▶ _The problem_
Locate "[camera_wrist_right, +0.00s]" in the listing below, then output the line holding it and every line after it, exactly and with nothing else.

▶ _Dataset content_
________
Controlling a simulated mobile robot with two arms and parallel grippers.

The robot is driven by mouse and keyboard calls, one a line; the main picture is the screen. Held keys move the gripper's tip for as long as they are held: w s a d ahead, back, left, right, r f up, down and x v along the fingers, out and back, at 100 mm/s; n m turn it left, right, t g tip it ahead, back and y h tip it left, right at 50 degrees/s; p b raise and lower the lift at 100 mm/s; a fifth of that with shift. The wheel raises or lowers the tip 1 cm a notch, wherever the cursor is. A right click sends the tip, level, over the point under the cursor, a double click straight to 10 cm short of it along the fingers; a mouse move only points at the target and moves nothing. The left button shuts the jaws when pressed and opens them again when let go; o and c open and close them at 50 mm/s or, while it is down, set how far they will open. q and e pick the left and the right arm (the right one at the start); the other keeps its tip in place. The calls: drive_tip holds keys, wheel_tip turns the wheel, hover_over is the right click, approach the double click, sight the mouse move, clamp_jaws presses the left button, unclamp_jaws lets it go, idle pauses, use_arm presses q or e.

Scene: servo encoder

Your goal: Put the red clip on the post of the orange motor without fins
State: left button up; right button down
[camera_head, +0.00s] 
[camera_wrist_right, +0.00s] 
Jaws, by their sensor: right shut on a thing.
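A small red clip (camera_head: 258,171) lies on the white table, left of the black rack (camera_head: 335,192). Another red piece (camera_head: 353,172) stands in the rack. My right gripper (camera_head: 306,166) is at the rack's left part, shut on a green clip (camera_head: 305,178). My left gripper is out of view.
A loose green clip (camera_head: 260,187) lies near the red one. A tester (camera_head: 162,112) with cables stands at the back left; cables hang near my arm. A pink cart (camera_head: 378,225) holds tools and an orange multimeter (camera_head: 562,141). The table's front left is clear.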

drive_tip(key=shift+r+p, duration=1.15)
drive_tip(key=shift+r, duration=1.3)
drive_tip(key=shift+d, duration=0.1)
________
▶ _Complete answer_
[camera_wrist_right, +0.00s] 
Jaws, by their sensor: right shut on a thing.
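A small red clip (camera_head: 258,171) lies on the white table, left of the black rack (camera_head: 335,192). Another red piece (camera_head: 353,172) stands in the rack. My right gripper (camera_head: 306,166) is at the rack's left part, shut on a green clip (camera_head: 305,178). My left gripper is out of view.
A loose green clip (camera_head: 260,187) lies near the red one. A tester (camera_head: 162,112) with cables stands at the back left; cables hang near my arm. A pink cart (camera_head: 378,225) holds tools and an orange multimeter (camera_head: 562,141). The table's front left is clear.

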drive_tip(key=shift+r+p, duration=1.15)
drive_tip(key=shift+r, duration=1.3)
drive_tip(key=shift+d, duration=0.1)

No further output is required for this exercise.